▶ **Available records**:
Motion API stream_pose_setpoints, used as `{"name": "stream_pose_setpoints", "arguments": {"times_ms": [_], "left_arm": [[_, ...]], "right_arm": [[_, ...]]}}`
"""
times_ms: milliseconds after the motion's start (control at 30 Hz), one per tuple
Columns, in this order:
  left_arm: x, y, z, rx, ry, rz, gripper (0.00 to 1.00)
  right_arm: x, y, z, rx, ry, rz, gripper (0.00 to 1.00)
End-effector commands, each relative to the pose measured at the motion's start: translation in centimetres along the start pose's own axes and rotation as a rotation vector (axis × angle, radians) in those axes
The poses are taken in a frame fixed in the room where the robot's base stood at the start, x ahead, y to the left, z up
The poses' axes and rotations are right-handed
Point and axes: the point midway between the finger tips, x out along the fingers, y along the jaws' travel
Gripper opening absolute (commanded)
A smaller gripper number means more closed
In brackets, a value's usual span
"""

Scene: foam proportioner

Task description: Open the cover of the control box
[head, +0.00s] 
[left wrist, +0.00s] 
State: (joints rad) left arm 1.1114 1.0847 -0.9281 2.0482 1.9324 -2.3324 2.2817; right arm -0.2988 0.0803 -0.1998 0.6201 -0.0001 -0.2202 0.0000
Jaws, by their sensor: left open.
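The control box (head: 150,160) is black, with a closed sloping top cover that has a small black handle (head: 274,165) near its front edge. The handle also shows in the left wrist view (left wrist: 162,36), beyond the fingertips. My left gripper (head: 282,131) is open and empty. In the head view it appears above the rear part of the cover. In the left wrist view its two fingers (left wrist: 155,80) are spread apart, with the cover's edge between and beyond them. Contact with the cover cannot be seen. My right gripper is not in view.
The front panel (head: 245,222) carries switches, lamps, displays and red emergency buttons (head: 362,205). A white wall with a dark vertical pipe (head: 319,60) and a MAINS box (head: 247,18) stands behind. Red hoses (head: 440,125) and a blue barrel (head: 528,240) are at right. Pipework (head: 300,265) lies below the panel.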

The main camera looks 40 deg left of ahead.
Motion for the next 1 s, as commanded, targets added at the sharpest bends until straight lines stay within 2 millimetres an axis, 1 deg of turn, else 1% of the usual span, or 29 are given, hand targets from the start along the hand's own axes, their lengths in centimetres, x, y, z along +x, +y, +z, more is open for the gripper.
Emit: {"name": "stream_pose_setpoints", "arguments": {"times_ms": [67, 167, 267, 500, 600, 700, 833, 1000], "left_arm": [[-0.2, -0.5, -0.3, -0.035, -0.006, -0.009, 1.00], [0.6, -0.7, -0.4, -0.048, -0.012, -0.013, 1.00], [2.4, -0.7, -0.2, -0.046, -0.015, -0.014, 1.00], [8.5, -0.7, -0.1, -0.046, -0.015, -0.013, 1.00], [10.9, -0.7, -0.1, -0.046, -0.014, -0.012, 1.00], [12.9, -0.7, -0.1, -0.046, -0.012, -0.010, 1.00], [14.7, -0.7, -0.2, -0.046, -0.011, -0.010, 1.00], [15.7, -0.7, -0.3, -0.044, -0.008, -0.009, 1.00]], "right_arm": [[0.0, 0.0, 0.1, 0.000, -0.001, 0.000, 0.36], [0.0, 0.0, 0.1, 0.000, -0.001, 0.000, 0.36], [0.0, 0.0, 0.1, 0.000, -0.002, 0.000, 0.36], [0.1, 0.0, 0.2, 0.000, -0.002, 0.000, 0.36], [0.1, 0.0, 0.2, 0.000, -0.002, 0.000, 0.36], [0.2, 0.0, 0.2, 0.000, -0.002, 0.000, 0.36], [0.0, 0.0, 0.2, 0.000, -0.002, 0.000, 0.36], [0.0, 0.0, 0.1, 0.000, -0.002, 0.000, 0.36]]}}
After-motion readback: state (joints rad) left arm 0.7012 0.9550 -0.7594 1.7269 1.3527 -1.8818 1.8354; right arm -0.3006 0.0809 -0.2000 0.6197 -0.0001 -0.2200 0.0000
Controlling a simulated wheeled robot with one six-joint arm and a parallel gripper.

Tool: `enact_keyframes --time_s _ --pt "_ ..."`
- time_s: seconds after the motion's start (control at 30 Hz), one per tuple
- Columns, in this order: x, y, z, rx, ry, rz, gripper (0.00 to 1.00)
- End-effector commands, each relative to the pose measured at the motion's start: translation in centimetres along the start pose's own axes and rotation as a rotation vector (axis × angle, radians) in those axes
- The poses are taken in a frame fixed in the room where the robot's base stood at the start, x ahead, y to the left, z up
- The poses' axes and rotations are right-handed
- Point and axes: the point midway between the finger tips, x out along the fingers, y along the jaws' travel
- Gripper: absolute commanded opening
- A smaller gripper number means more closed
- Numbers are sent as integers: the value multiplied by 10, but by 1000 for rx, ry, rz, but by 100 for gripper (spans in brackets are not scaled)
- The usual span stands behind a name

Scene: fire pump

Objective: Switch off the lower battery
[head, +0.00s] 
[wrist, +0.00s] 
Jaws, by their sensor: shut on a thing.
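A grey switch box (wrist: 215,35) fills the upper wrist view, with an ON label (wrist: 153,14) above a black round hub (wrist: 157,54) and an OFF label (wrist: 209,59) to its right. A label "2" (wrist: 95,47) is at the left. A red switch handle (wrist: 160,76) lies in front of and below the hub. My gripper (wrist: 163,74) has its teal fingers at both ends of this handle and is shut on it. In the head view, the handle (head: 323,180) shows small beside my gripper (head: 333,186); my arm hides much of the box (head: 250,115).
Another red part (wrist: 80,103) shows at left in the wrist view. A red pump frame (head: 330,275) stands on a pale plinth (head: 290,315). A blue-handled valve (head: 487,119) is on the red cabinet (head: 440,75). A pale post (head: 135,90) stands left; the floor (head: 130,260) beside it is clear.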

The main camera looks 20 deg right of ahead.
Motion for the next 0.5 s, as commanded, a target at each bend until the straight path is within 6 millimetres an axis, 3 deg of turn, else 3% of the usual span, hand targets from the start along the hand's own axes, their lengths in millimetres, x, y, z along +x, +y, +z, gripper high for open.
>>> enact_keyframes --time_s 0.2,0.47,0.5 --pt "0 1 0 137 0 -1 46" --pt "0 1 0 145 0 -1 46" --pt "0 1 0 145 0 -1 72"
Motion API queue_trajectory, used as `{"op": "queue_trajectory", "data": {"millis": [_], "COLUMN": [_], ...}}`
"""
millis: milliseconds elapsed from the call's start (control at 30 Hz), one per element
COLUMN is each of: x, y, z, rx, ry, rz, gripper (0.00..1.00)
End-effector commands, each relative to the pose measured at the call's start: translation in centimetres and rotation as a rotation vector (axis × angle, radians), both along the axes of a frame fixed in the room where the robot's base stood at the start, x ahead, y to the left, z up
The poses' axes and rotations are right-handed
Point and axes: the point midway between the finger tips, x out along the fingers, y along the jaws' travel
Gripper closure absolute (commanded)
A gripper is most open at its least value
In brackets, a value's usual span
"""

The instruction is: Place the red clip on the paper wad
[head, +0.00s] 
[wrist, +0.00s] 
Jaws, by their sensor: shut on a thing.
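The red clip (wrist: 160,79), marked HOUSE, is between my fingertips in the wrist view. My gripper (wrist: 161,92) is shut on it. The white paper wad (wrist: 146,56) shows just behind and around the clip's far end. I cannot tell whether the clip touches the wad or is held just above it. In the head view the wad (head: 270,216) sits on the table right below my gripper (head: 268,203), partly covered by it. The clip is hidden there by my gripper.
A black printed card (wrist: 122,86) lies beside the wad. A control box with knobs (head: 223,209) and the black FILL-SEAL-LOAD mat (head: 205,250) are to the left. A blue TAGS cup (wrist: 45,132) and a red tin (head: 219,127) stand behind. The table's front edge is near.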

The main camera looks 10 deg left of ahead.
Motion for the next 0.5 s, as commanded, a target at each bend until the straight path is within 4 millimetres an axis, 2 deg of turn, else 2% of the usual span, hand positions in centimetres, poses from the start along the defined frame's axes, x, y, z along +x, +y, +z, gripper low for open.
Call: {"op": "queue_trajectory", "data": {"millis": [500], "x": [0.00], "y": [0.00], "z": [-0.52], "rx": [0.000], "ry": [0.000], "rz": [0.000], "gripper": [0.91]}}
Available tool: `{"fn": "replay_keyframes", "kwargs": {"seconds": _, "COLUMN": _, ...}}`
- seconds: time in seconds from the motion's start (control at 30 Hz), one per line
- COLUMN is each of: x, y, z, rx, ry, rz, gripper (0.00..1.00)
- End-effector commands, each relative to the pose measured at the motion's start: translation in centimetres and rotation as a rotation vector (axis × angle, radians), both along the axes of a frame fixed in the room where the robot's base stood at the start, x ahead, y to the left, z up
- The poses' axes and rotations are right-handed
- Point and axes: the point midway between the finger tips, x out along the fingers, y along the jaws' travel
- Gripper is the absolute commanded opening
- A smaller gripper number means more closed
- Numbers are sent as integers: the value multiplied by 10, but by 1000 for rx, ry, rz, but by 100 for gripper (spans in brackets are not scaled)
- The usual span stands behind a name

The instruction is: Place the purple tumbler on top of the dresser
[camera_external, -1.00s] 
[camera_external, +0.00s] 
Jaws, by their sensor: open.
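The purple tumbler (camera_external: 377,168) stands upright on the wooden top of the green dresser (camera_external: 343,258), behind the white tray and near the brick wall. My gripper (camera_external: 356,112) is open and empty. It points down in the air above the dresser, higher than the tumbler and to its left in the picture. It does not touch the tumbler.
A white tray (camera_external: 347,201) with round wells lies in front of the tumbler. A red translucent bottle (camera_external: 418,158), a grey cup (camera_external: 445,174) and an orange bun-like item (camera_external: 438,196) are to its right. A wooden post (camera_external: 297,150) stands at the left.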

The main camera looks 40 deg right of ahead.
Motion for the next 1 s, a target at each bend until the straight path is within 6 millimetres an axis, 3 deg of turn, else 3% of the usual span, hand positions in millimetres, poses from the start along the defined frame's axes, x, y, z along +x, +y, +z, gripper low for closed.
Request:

▶ **Your task**: Scan the entries above for the word "Scene" and collect each line holding it.

▶ **Exercise output**:
Scene: foam proportioner
Scene: fire pump

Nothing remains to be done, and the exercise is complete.